Re: Mitsubishi Split air system installation.

Posted: Sat May 21, 2016 6:46 am
by MILESSOUND
Thanks again. I really appreciate your input. I've been following this forum for years and it has been a wealth of information to me and I'm sure many others.

Re: Mitsubishi Split air system installation.

Posted: Sun Jun 19, 2016 6:10 am
by MILESSOUND
Well, due to the codes here, they won't let me install air-conditioning. To get the plans approved, it's supposed to be a storage/non-conditioned/ uninhabited space. For storage I would have just insulated and drywalled, easy! The plan checker knew what the purpose was, but couldn't get it passed otherwise. The inspector said I could do it after he signs off "wink" because he won't be back.
So I'm left with having to figure out how to penetrate the double wall construction after drywall etc. without completely messing up my perfectly air tight walls. So frustrating !

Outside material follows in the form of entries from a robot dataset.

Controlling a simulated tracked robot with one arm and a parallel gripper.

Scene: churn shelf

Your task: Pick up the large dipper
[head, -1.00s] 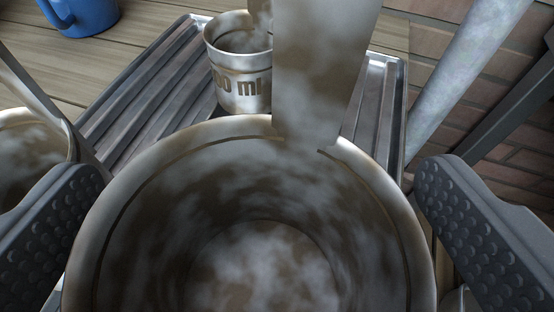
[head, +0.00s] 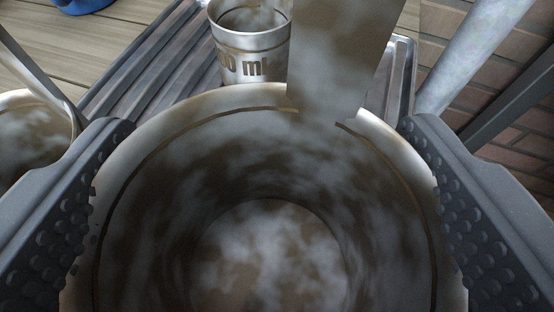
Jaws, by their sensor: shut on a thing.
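The large dipper (head: 270,170) is a wide metal cup with a cloudy, worn inside. It fills the lower middle of the head view, and I look down into it. Its broad flat handle (head: 345,50) rises from the far rim. My gripper (head: 268,180) is shut on the dipper, with one dark studded finger against the left side of the cup and one against the right. The outer wall and the base of the dipper are hidden.
A smaller metal dipper marked "00 ml" (head: 252,62) stands just behind. Another metal dipper (head: 32,125) is close at the left. A ribbed metal tray (head: 150,62) lies beneath on wooden boards. A grey pipe (head: 468,50) and brick wall (head: 505,95) are at the right. A blue mug (head: 82,5) is at the top left.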

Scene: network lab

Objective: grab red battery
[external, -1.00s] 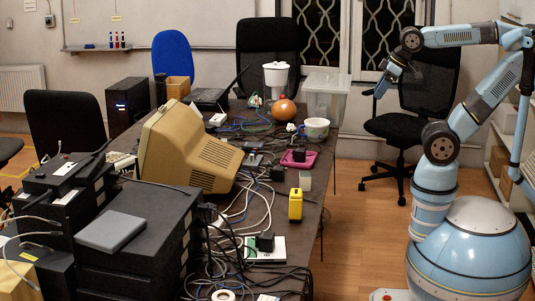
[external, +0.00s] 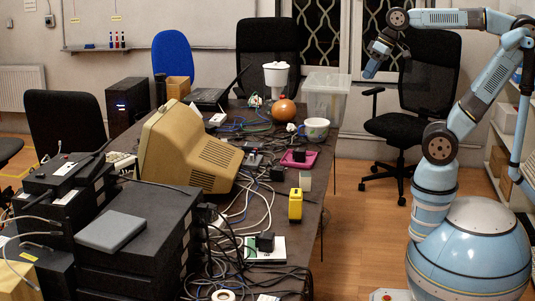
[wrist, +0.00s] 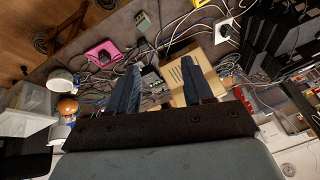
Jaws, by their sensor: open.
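I cannot make out a red battery with certainty in either view. My gripper (external: 373,68) is in the air to the right of the far end of the cluttered table (external: 325,190), well above it. In the wrist view my gripper (wrist: 164,60) has its two dark fingers spread apart with nothing held between them. Below and beyond the fingers lie cables, the beige monitor (wrist: 177,76) and small devices. A small red patch shows at the right of the wrist view, too small to identify.
On the table are a pink tray (external: 299,160), a yellow device (external: 295,206), a white mug (external: 316,130), an orange ball (external: 284,110) and a clear bin (external: 327,97). Stacked black equipment (external: 135,235) fills the near left. A black chair (external: 425,90) stands behind my gripper.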

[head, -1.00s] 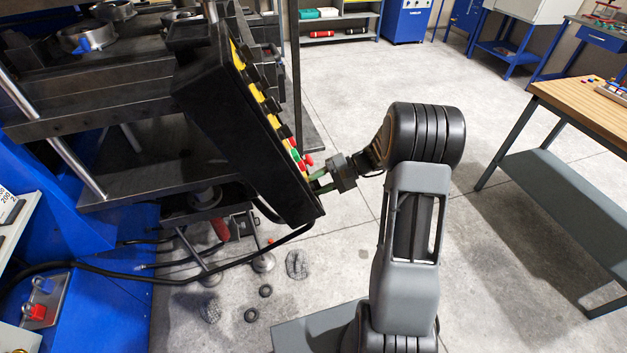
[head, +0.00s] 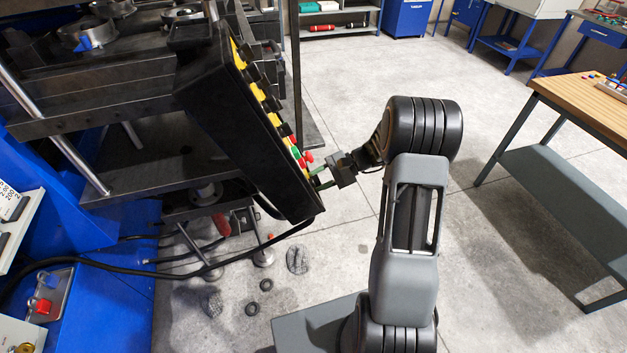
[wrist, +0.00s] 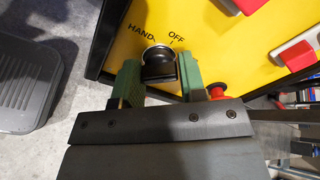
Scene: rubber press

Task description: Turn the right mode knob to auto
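The mode knob (wrist: 158,66) is black with a silver ring, on the yellow face of the control panel (wrist: 112,45) in the wrist view. The words HAND and OFF are printed above it; no AUTO label is visible. My gripper (wrist: 160,78) has its green fingers on both sides of the knob, close against it, and looks shut on it. In the head view my gripper (head: 322,178) is at the lower end of the tilted black panel (head: 235,135), and the knob is hidden there.
A red button (wrist: 217,92) is just right of the right finger in the wrist view, with red-handled switches (wrist: 298,55) farther right. Black cables (head: 200,270) hang below the panel. A wooden-topped table (head: 590,105) stands at right; open floor lies between.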

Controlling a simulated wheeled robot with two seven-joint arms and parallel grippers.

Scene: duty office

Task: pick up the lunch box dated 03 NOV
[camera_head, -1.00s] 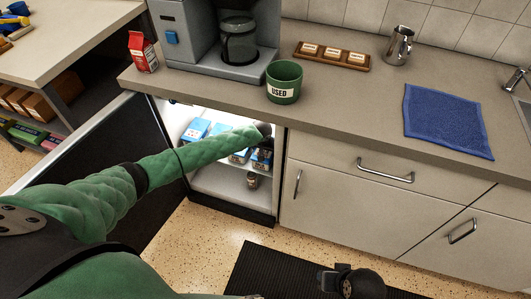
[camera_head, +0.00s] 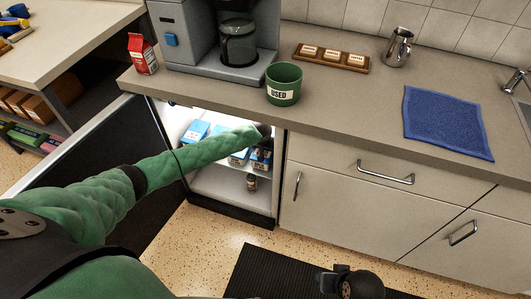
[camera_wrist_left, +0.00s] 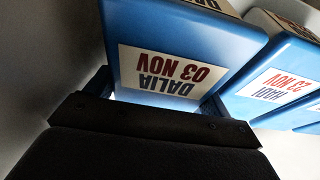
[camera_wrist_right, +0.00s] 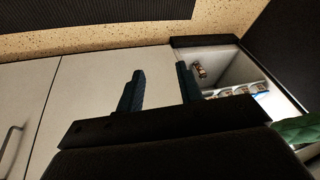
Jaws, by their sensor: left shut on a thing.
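The blue lunch box labelled DALIA 03 NOV (camera_wrist_left: 170,72) fills the middle of the left wrist view, its label upside down. My left gripper (camera_wrist_left: 157,98) is shut on it, with a finger at each side. In the head view my left arm reaches into the open lit fridge, and my left gripper (camera_head: 263,131) is at the opening's right side, mostly hidden. A second blue box labelled HADI 23 NOV (camera_wrist_left: 272,85) stands close to the right of the held box in the left wrist view. My right gripper (camera_wrist_right: 160,88) is open and empty in front of cabinet doors.
Other blue and white boxes (camera_head: 195,131) stand on the fridge shelf. A small jar (camera_head: 251,183) stands lower down. The open fridge door (camera_head: 95,150) is at the left, and the counter (camera_head: 335,105) overhangs the opening. A green USED bin (camera_head: 284,84) stands above it.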

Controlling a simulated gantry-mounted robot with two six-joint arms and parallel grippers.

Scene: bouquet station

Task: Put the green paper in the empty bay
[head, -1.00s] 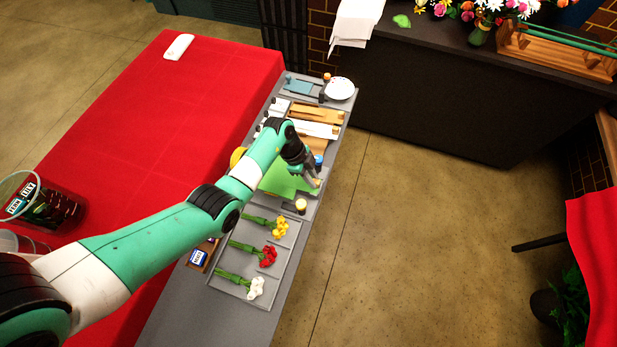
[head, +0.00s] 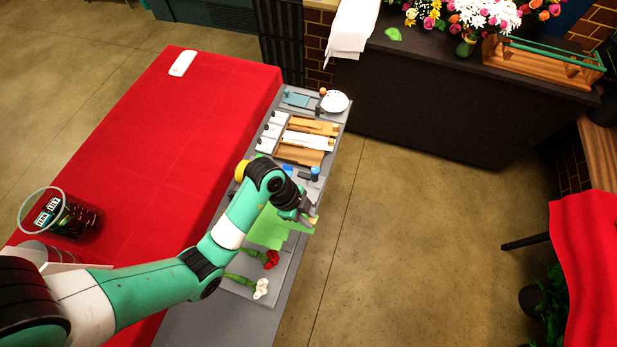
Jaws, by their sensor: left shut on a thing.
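My left gripper (head: 309,215) is shut on the green paper (head: 268,231), near the paper's right end. The paper hangs over the flower tray (head: 281,281), and part of it is hidden behind my arm. The paper rack has bays with a tan sheet (head: 314,126), a white sheet (head: 308,140) and a brown sheet (head: 298,155). It stands farther up the grey bench, beyond the gripper. I cannot tell which bay is empty. My right gripper is not in view.
A red flower (head: 271,259) and a white flower (head: 261,288) lie on the tray. A blue-capped bottle (head: 315,173) stands between rack and gripper. A white dish (head: 334,101) is at the bench's far end. A red-covered table (head: 190,140) runs along the left.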

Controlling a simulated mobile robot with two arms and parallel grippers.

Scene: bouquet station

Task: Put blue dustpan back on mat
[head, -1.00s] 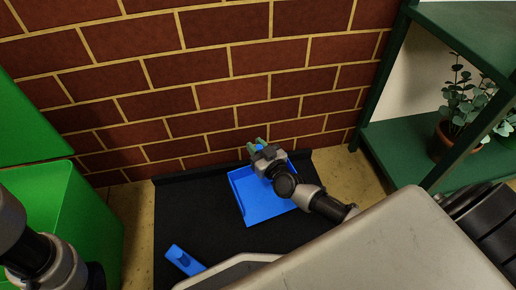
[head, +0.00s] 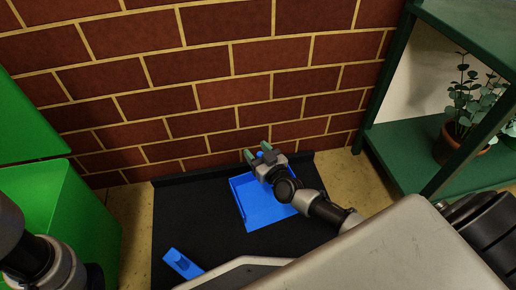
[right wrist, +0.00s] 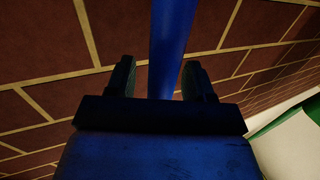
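The blue dustpan (head: 258,208) lies on the black mat (head: 205,215), its tray part flat as far as I can tell. Its handle points to the wall, mostly hidden in the head view by my right gripper (head: 256,155). The right gripper is open, its two green fingers spread on either side of the handle. In the right wrist view the blue handle (right wrist: 172,45) runs up between the fingers, with a gap on each side. My left arm shows at the lower left, but its fingers are out of sight.
A smaller blue piece (head: 182,263) lies at the mat's front left. A brick wall (head: 225,95) stands right behind the mat. A green bin (head: 75,225) is on the left, and a green shelf (head: 400,150) with a potted plant (head: 462,125) is on the right.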

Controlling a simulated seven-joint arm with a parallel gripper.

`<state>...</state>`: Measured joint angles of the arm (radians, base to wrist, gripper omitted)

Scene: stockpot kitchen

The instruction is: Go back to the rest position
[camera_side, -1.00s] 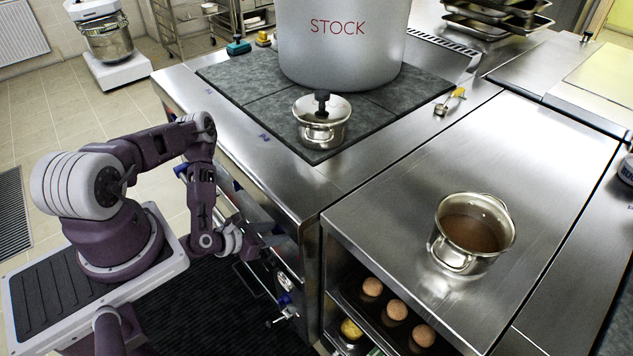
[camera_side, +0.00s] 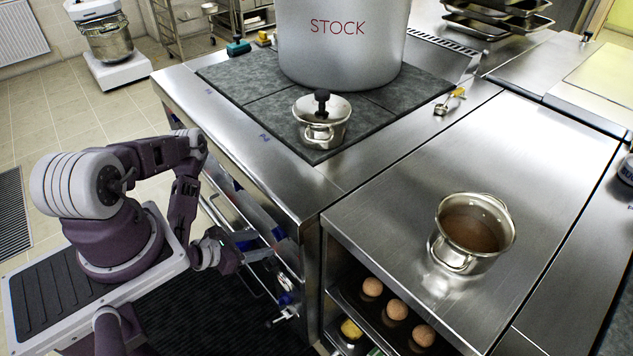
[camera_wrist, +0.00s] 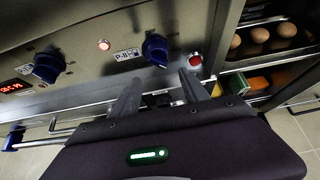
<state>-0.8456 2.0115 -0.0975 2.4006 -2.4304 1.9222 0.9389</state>
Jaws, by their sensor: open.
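My gripper (camera_side: 258,250) hangs low in front of the stove's front panel in the side view, on the left below the counter top. In the wrist view its two dark fingers are spread apart, with nothing held between them (camera_wrist: 161,92). My arm is bent, with the forearm hanging down beside the stove. The wrist view faces the stove's front panel, with a blue knob (camera_wrist: 155,50), a second blue knob (camera_wrist: 48,66) and a red button (camera_wrist: 195,61).
A rail (camera_wrist: 40,142) runs along the stove front, close to my gripper. A large stockpot (camera_side: 345,55) and a small lidded pot (camera_side: 321,132) stand on the cooktop. An open pot of brown liquid (camera_side: 450,248) stands on the right counter. Eggs (camera_side: 396,309) sit on the shelf below.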

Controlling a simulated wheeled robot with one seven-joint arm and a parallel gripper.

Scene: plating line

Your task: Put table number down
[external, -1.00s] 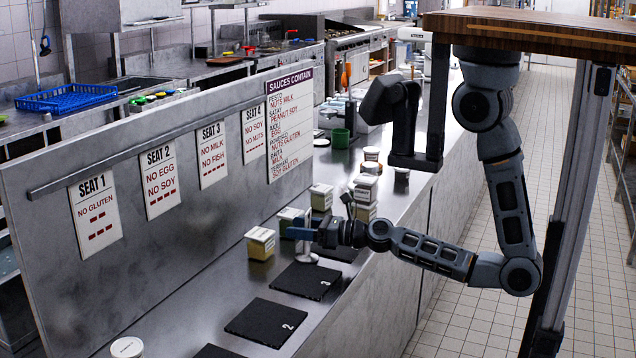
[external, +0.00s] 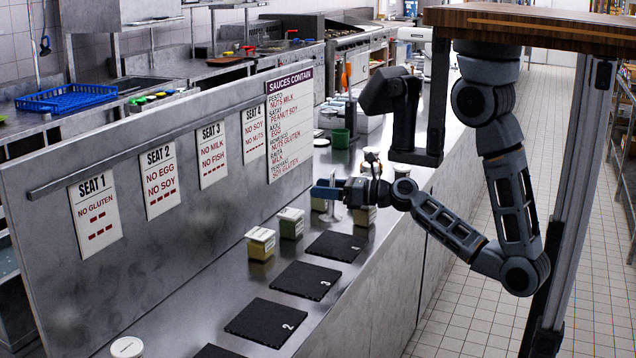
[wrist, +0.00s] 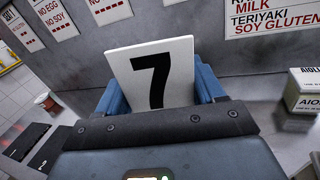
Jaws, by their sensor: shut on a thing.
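The table number, a white card with a black 7 (wrist: 155,75), stands upright between the blue fingers of my gripper (wrist: 155,95) in the wrist view. In the external view my gripper (external: 328,190) is shut on it, above the counter near the sauce containers. The card is small there and mostly hidden by the fingers. I cannot tell whether its foot touches the counter.
Black slates lie along the counter (external: 213,292), including number 2 (external: 266,322) and number 3 (external: 303,280). An Aioli container (wrist: 308,92) is close at right in the wrist view. A seat-sign panel (external: 130,270) borders the counter.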

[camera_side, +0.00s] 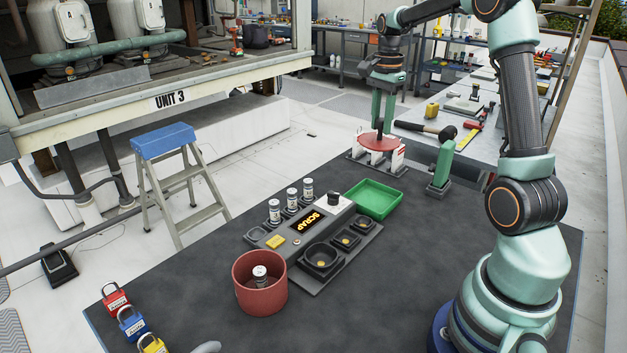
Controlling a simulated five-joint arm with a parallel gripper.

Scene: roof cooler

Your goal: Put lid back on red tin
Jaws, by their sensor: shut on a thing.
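The red tin (250,299) stands open on the dark work mat, left of the middle. A small white-topped canister (260,276) stands inside it. The red lid (368,143) is a flat disc with a dark upright handle, at the back of the mat. It lies at the white upright rests of a stand (358,157); I cannot tell whether it touches them. My gripper (380,128) points down and is shut on the lid's handle. The fingertips are small and partly merge with the handle.
A green tray (374,199) and a grey panel with a SCRAP sign (308,220), dark cups and several small canisters lie between lid and tin. A green post (443,162) and a hammer (425,128) are right of the lid. Coloured padlocks (131,322) lie front left.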

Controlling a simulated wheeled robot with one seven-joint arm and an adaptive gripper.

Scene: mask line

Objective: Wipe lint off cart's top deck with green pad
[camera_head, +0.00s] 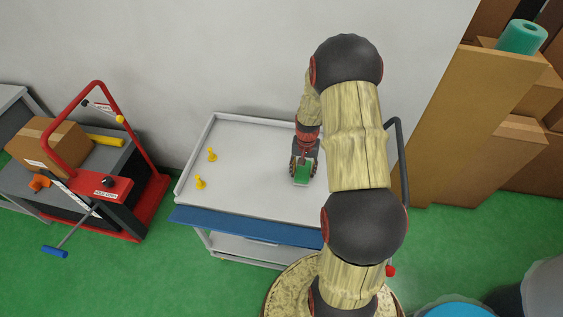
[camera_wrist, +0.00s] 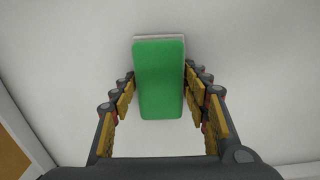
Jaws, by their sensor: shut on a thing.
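The cart's top deck (camera_head: 245,143) is a pale grey tray with a low rim and a blue front edge. The green pad (camera_head: 303,173) is on or just above the right part of the deck; contact cannot be told. My gripper (camera_head: 304,172) points down over the deck, shut on the pad. In the wrist view, the pad (camera_wrist: 160,85) is a green block with a whitish edge at its far end, between the fingers of my gripper (camera_wrist: 160,97). No lint can be made out on the pale deck; my arm hides the deck's right side.
Two yellow peg-like pieces (camera_head: 200,183) stand on the deck's left part. A red-framed machine (camera_head: 110,190) with a cardboard box (camera_head: 48,146) stands to the left. Tall cardboard (camera_head: 470,125) stands right of the cart. The wall (camera_head: 180,60) is close behind. The deck's middle is clear.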

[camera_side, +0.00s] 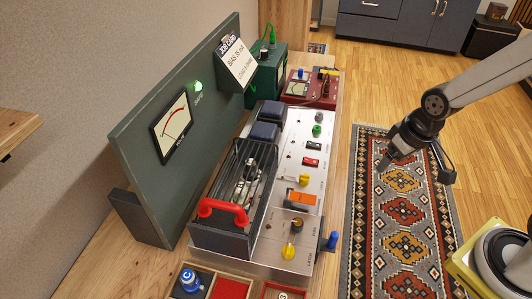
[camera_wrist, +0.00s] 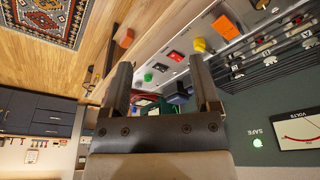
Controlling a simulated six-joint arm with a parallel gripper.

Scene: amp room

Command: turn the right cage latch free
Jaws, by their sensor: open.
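A dark wire cage (camera_side: 245,178) with a red handle (camera_side: 224,210) stands on the silver amp chassis (camera_side: 283,150). A yellow knob (camera_side: 304,180) sits on the chassis panel right of the cage, and another yellow knob (camera_side: 288,252) sits near its front. I cannot tell which part is the right cage latch. My gripper (camera_side: 416,170) is open and empty, above the rug and well right of the chassis. In the wrist view, my gripper (camera_wrist: 161,68) has its two fingers spread apart, with the panel and a yellow knob (camera_wrist: 199,44) beyond.
An upright green panel with a meter (camera_side: 174,124) and a lit green lamp (camera_side: 198,86) stands behind the chassis. Green (camera_side: 268,72) and red (camera_side: 310,88) boxes stand at the far end. Trays (camera_side: 232,288) lie in front.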

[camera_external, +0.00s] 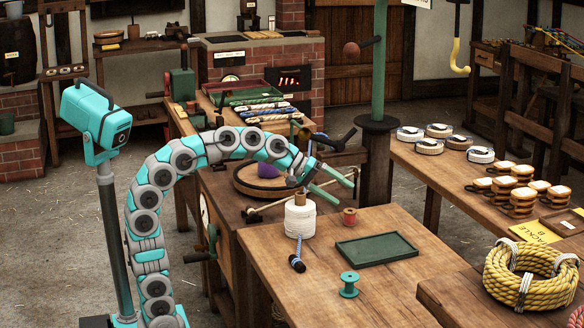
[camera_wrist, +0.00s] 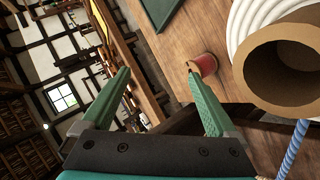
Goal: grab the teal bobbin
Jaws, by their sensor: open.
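The teal bobbin (camera_external: 349,284) stands upright on the wooden table, in front of the green tray, in the external view. I cannot make it out in the wrist view. My gripper (camera_external: 343,186) is open and empty, above and behind the bobbin, over the table's far edge near the white twine spool. In the wrist view my gripper's two green fingers (camera_wrist: 160,95) are spread apart with nothing between them. A red bobbin (camera_external: 349,217) stands below the fingers; it also shows in the wrist view (camera_wrist: 204,66) near the right fingertip.
The white twine spool (camera_external: 299,217) stands tall beside the red bobbin. A yellow rope coil (camera_external: 529,277) sits at right. The table's front left is bare.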

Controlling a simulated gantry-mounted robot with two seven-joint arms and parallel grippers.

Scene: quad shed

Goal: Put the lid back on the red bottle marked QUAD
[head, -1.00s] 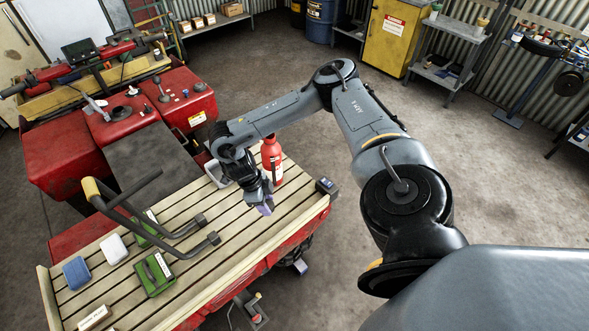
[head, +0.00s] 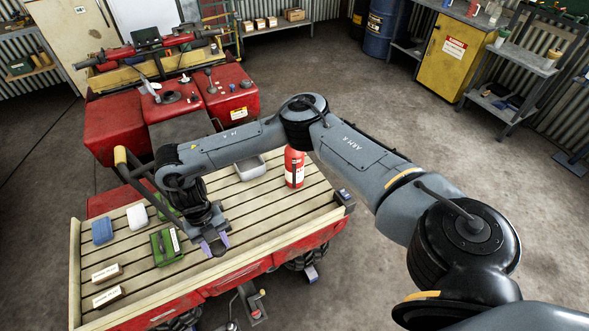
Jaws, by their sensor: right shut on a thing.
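The red bottle (head: 294,171) stands upright on the slatted wooden deck (head: 262,215), right of its middle. It has a white label with a dark band; my arm passes close to its top, so I cannot tell how its mouth looks. My right gripper (head: 214,245) points down over the front middle of the deck, left of the bottle and apart from it. Its purple fingertips are a little apart, shut on a small thing mostly hidden between them. I cannot make out whether it is the lid. My left gripper is out of view.
A grey tray (head: 250,168) lies left of the bottle. A green box (head: 166,246) is close left of my gripper. Blue (head: 102,231) and white (head: 137,217) boxes and two cartons (head: 107,272) lie further left. The front right deck is clear.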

Re: Mitsubishi Split air system installation.

Posted: Thu Jun 23, 2016 3:02 pm
by Soundman2020
So I'm left with having to figure out how to penetrate the double wall construction after drywall etc. without completely messing up my perfectly air tight walls. So frustrating !
It's not so hard to do: where the silencer box sleeve goes through the wall, cut it in the middle and use a canvas or rubber sleeve to decouple it.